THE EXERCISE: Please transcribe the listing below in full and word for word, without its pictures.

--- BEGIN SUPPLIED MATERIAL ---

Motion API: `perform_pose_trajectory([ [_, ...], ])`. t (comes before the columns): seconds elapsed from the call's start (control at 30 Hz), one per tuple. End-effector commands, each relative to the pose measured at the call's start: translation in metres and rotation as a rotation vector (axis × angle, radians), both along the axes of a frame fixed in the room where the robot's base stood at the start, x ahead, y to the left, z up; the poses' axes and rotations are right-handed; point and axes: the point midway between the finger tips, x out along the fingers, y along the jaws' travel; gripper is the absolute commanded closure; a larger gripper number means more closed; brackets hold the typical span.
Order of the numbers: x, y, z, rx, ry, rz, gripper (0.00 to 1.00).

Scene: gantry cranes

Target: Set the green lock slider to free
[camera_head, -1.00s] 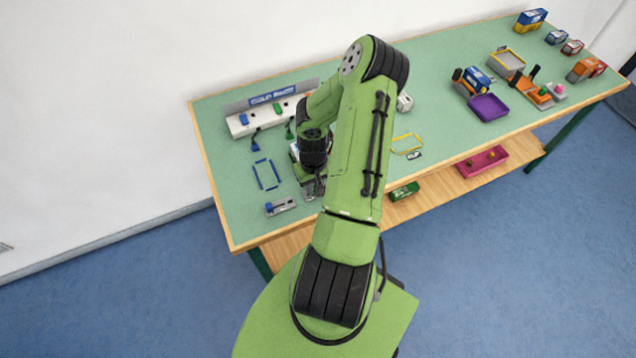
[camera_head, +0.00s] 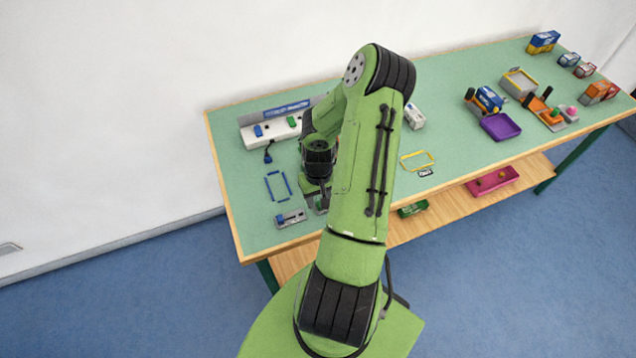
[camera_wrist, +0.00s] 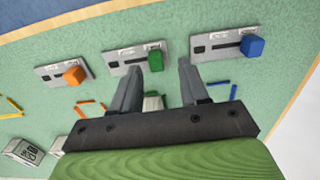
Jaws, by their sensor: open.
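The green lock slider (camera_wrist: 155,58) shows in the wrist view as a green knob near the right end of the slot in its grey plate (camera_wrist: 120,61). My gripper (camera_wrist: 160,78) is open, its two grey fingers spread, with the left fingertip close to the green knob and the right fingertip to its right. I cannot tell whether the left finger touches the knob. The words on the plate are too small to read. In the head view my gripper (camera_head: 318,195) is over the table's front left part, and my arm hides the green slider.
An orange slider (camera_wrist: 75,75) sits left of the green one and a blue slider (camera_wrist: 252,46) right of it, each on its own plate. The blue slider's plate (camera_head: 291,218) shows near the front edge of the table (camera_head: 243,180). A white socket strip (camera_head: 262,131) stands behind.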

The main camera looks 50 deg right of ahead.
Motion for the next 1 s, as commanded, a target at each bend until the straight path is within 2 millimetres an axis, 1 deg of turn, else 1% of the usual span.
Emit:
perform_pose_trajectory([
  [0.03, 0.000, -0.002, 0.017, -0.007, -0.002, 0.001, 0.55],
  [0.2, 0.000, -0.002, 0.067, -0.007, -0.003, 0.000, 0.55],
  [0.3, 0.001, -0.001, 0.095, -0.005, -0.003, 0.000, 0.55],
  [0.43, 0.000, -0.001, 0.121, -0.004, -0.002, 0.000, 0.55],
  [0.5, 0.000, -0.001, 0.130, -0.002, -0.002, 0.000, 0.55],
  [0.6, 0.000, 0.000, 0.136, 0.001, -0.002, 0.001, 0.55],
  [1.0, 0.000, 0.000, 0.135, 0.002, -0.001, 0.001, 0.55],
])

--- END SUPPLIED MATERIAL ---

COMPLETE OUTPUT:
Motion API: `perform_pose_trajectory([ [_, ...], ])`. t (comes before the columns): seconds elapsed from the call's start (control at 30 Hz), one per tuple. End-effector commands, each relative to the pose measured at the call's start: translation in metres and rotation as a rotation vector (axis × angle, radians), both along the axes of a frame fixed in the room where the robot's base stood at the start, x ahead, y to the left, z up; the poses' axes and rotations are right-handed; point and axes: the point midway between the finger tips, x out along the fingers, y along the jaws' travel; gripper is the absolute commanded closure; a larger gripper number means more closed; brackets hold the typical span.
Order of the numbers: x, y, z, rx, ry, rz, gripper (0.00 to 1.00).

Scene: gantry cranes

Target: Set the green lock slider to free
[camera_head, -1.00s] 
[camera_head, +0.00s] 
[camera_wrist, +0.00s] 
Jaws, by their sensor: open.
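The green lock slider (camera_wrist: 155,58) shows in the wrist view as a green knob near the right end of the slot in its grey plate (camera_wrist: 120,61). My gripper (camera_wrist: 160,78) is open, its two grey fingers spread, with the left fingertip close to the green knob and the right fingertip to its right. I cannot tell whether the left finger touches the knob. The words on the plate are too small to read. In the head view my gripper (camera_head: 318,195) is over the table's front left part, and my arm hides the green slider.
An orange slider (camera_wrist: 75,75) sits left of the green one and a blue slider (camera_wrist: 252,46) right of it, each on its own plate. The blue slider's plate (camera_head: 291,218) shows near the front edge of the table (camera_head: 243,180). A white socket strip (camera_head: 262,131) stands behind.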

The main camera looks 50 deg right of ahead.
Motion for the next 1 s, as commanded, a target at each bend until the straight path is within 2 millimetres an axis, 1 deg of turn, else 1% of the usual span.
Emit:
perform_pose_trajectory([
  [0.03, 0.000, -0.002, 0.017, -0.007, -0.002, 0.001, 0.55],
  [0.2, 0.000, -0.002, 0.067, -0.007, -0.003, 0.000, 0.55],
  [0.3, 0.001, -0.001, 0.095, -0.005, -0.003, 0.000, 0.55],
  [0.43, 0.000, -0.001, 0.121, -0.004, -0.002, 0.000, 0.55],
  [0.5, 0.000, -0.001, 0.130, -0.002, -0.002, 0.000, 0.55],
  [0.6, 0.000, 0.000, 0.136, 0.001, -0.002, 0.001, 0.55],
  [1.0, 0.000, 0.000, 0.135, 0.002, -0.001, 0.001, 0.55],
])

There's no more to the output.